- _Rows about robot tasks_

┄┄┄┄┄┄┄┄┄┄

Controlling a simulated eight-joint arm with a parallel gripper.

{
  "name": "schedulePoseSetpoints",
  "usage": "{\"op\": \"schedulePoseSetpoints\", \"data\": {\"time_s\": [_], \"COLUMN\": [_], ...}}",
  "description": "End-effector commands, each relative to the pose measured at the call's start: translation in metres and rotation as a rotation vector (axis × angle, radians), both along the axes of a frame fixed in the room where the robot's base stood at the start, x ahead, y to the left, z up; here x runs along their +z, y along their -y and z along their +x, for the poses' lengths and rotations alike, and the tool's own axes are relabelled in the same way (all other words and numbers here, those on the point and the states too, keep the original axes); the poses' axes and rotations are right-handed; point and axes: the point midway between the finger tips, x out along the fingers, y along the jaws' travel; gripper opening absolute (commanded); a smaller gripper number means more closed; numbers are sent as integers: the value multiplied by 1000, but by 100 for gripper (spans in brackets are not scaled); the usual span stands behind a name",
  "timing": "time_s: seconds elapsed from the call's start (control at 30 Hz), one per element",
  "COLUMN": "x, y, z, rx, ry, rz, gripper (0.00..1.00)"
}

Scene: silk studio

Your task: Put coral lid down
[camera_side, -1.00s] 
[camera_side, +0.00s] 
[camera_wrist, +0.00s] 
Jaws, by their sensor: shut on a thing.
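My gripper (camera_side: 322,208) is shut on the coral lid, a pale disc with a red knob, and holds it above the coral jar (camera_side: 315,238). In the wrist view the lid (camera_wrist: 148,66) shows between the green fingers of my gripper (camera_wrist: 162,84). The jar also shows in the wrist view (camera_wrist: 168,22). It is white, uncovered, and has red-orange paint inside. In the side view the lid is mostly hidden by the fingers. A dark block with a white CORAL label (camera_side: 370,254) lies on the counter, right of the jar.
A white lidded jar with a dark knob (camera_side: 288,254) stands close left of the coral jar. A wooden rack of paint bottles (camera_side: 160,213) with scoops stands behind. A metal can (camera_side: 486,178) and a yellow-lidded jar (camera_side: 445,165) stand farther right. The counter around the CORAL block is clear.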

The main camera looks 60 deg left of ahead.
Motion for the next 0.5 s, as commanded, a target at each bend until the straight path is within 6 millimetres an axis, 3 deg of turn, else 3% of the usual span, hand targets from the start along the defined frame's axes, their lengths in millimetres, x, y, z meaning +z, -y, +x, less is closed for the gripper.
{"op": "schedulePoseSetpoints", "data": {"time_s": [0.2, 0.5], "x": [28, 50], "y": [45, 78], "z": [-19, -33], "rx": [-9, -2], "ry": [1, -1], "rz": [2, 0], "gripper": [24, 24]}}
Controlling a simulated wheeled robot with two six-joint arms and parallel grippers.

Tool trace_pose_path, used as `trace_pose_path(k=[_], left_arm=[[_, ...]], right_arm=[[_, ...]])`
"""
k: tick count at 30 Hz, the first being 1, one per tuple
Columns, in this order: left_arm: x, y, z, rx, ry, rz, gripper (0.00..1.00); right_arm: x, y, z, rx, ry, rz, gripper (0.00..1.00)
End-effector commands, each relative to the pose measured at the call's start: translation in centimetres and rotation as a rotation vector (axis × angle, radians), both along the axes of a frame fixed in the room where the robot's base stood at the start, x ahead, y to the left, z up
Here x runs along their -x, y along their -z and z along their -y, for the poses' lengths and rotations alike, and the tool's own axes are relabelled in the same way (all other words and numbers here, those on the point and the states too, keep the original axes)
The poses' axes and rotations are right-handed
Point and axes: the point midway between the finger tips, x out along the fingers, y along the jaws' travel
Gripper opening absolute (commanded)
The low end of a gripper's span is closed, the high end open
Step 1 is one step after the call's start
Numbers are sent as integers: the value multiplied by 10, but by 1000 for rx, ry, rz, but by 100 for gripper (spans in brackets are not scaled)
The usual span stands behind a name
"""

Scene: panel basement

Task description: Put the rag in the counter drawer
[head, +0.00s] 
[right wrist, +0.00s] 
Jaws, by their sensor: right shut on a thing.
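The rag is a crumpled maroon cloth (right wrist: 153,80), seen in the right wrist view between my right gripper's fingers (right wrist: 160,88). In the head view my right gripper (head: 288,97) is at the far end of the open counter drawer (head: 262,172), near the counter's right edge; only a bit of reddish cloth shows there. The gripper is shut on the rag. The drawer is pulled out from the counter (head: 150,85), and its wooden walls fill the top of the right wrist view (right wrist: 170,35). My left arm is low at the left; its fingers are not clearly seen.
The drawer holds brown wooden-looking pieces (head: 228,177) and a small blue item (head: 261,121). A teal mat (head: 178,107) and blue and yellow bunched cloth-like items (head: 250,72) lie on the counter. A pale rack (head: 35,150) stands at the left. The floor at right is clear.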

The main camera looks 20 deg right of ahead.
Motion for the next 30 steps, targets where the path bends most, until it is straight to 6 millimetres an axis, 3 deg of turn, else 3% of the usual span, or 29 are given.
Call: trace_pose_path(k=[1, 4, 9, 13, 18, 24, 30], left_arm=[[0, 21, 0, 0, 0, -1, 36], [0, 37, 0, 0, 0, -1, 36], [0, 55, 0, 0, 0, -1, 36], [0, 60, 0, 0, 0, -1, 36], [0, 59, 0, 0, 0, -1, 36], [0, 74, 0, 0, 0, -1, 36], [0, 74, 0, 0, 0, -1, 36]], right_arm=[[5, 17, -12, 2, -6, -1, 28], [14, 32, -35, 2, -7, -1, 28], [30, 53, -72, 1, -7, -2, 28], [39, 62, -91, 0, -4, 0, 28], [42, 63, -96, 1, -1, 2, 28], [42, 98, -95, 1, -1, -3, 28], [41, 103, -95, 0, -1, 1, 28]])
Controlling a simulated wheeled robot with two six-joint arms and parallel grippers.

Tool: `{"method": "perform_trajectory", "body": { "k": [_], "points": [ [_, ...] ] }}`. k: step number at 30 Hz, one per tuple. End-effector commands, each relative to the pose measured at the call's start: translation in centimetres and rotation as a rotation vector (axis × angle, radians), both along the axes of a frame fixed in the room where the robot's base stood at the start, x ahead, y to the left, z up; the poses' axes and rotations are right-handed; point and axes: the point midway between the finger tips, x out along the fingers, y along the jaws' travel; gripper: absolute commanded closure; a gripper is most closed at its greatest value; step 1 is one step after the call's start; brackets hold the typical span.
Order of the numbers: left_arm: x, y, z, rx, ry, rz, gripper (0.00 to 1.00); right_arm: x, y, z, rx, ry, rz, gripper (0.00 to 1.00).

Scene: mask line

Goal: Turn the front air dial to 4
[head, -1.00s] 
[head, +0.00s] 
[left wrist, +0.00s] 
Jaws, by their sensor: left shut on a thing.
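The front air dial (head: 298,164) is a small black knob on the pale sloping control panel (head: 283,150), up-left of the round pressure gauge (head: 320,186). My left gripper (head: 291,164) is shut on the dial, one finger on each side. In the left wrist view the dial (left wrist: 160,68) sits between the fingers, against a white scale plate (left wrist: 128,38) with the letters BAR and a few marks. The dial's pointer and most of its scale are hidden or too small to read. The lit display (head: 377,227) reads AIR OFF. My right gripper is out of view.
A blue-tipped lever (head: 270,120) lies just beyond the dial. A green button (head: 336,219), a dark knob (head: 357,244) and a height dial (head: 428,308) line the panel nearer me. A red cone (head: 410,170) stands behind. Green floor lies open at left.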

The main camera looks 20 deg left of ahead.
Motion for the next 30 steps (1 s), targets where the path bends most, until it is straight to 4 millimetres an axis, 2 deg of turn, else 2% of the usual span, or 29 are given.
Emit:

┄┄┄┄┄┄┄┄┄┄

- _WHAT IS NEEDED_
Print out every entry, keeping each one exact.

- _FINISHED EXERCISE_
Controlling a simulated eight-joint arm with a parallel gripper.

{
  "name": "schedulePoseSetpoints",
  "usage": "{\"op\": \"schedulePoseSetpoints\", \"data\": {\"time_s\": [_], \"COLUMN\": [_], ...}}",
  "description": "End-effector commands, each relative to the pose measured at the call's start: translation in metres and rotation as a rotation vector (axis × angle, radians), both along the axes of a frame fixed in the room where the robot's base stood at the start, x ahead, y to the left, z up; here x runs along their +z, y along their -y and z along their +x, for the poses' lengths and rotations alike, and the tool's own axes are relabelled in the same way (all other words and numbers here, those on the point and the states too, keep the original axes); the poses' axes and rotations are right-handed; point and axes: the point midway between the finger tips, x out along the fingers, y along the jaws' travel; gripper opening absolute (commanded); a smaller gripper number means more closed; numbers are sent as integers: the value multiplied by 1000, but by 100 for gripper (spans in brackets are not scaled); the usual span stands behind a name",
  "timing": "time_s: seconds elapsed from the call's start (control at 30 Hz), one per element",
  "COLUMN": "x, y, z, rx, ry, rz, gripper (0.00..1.00)"
}

Scene: silk studio

Your task: Put coral lid down
[camera_side, -1.00s] 
[camera_side, +0.00s] 
[camera_wrist, +0.00s] 
Jaws, by their sensor: shut on a thing.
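My gripper (camera_side: 322,208) is shut on the coral lid, a pale disc with a red knob, and holds it above the coral jar (camera_side: 315,238). In the wrist view the lid (camera_wrist: 148,66) shows between the green fingers of my gripper (camera_wrist: 162,84). The jar also shows in the wrist view (camera_wrist: 168,22). It is white, uncovered, and has red-orange paint inside. In the side view the lid is mostly hidden by the fingers. A dark block with a white CORAL label (camera_side: 370,254) lies on the counter, right of the jar.
A white lidded jar with a dark knob (camera_side: 288,254) stands close left of the coral jar. A wooden rack of paint bottles (camera_side: 160,213) with scoops stands behind. A metal can (camera_side: 486,178) and a yellow-lidded jar (camera_side: 445,165) stand farther right. The counter around the CORAL block is clear.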

The main camera looks 60 deg left of ahead.
Motion for the next 0.5 s, as commanded, a target at each bend until the straight path is within 6 millimetres an axis, 3 deg of turn, else 3% of the usual span, hand targets from the start along the defined frame's axes, their lengths in millimetres, x, y, z meaning +z, -y, +x, less is closed for the gripper.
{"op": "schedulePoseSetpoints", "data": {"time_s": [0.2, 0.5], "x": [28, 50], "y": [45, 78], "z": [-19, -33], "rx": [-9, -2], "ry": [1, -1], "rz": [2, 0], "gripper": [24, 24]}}
Controlling a simulated wheeled robot with two six-joint arms and parallel grippers.

Tool trace_pose_path, used as `trace_pose_path(k=[_], left_arm=[[_, ...]], right_arm=[[_, ...]])`
"""
k: tick count at 30 Hz, the first being 1, one per tuple
Columns, in this order: left_arm: x, y, z, rx, ry, rz, gripper (0.00..1.00); right_arm: x, y, z, rx, ry, rz, gripper (0.00..1.00)
End-effector commands, each relative to the pose measured at the call's start: translation in centimetres and rotation as a rotation vector (axis × angle, radians), both along the axes of a frame fixed in the room where the robot's base stood at the start, x ahead, y to the left, z up
Here x runs along their -x, y along their -z and z along their -y, for the poses' lengths and rotations alike, and the tool's own axes are relabelled in the same way (all other words and numbers here, those on the point and the states too, keep the original axes)
The poses' axes and rotations are right-handed
Point and axes: the point midway between the finger tips, x out along the fingers, y along the jaws' travel
Gripper opening absolute (commanded)
The low end of a gripper's span is closed, the high end open
Step 1 is one step after the call's start
Numbers are sent as integers: the value multiplied by 10, but by 1000 for rx, ry, rz, but by 100 for gripper (spans in brackets are not scaled)
The usual span stands behind a name
"""

Scene: panel basement

Task description: Put the rag in the counter drawer
[head, +0.00s] 
[right wrist, +0.00s] 
Jaws, by their sensor: right shut on a thing.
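The rag is a crumpled maroon cloth (right wrist: 153,80), seen in the right wrist view between my right gripper's fingers (right wrist: 160,88). In the head view my right gripper (head: 288,97) is at the far end of the open counter drawer (head: 262,172), near the counter's right edge; only a bit of reddish cloth shows there. The gripper is shut on the rag. The drawer is pulled out from the counter (head: 150,85), and its wooden walls fill the top of the right wrist view (right wrist: 170,35). My left arm is low at the left; its fingers are not clearly seen.
The drawer holds brown wooden-looking pieces (head: 228,177) and a small blue item (head: 261,121). A teal mat (head: 178,107) and blue and yellow bunched cloth-like items (head: 250,72) lie on the counter. A pale rack (head: 35,150) stands at the left. The floor at right is clear.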

The main camera looks 20 deg right of ahead.
Motion for the next 30 steps, targets where the path bends most, until it is straight to 6 millimetres an axis, 3 deg of turn, else 3% of the usual span, or 29 are given.
Call: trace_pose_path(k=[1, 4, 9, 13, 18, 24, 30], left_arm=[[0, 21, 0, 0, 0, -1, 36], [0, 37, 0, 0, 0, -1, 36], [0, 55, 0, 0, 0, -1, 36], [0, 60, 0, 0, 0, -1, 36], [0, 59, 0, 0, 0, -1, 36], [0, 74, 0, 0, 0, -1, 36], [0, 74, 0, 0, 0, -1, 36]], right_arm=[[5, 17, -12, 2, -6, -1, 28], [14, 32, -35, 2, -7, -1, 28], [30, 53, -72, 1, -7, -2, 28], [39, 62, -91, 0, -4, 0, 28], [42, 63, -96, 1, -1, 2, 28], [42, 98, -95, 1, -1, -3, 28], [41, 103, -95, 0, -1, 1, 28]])
Controlling a simulated wheeled robot with two six-joint arms and parallel grippers.

Tool: `{"method": "perform_trajectory", "body": { "k": [_], "points": [ [_, ...] ] }}`. k: step number at 30 Hz, one per tuple. End-effector commands, each relative to the pose measured at the call's start: translation in centimetres and rotation as a rotation vector (axis × angle, radians), both along the axes of a frame fixed in the room where the robot's base stood at the start, x ahead, y to the left, z up; the poses' axes and rotations are right-handed; point and axes: the point midway between the finger tips, x out along the fingers, y along the jaws' travel; gripper: absolute commanded closure; a gripper is most closed at its greatest value; step 1 is one step after the call's start; brackets hold the typical span.
Order of the numbers: left_arm: x, y, z, rx, ry, rz, gripper (0.00 to 1.00); right_arm: x, y, z, rx, ry, rz, gripper (0.00 to 1.00).

Scene: mask line

Goal: Turn the front air dial to 4
[head, -1.00s] 
[head, +0.00s] 
[left wrist, +0.00s] 
Jaws, by their sensor: left shut on a thing.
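The front air dial (head: 298,164) is a small black knob on the pale sloping control panel (head: 283,150), up-left of the round pressure gauge (head: 320,186). My left gripper (head: 291,164) is shut on the dial, one finger on each side. In the left wrist view the dial (left wrist: 160,68) sits between the fingers, against a white scale plate (left wrist: 128,38) with the letters BAR and a few marks. The dial's pointer and most of its scale are hidden or too small to read. The lit display (head: 377,227) reads AIR OFF. My right gripper is out of view.
A blue-tipped lever (head: 270,120) lies just beyond the dial. A green button (head: 336,219), a dark knob (head: 357,244) and a height dial (head: 428,308) line the panel nearer me. A red cone (head: 410,170) stands behind. Green floor lies open at left.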

The main camera looks 20 deg left of ahead.
Motion for the next 30 steps (1 s), targets where the path bends most, until it is straight to 4 millimetres an axis, 2 deg of turn, else 2% of the usual span, or 29 are given.
Emit:

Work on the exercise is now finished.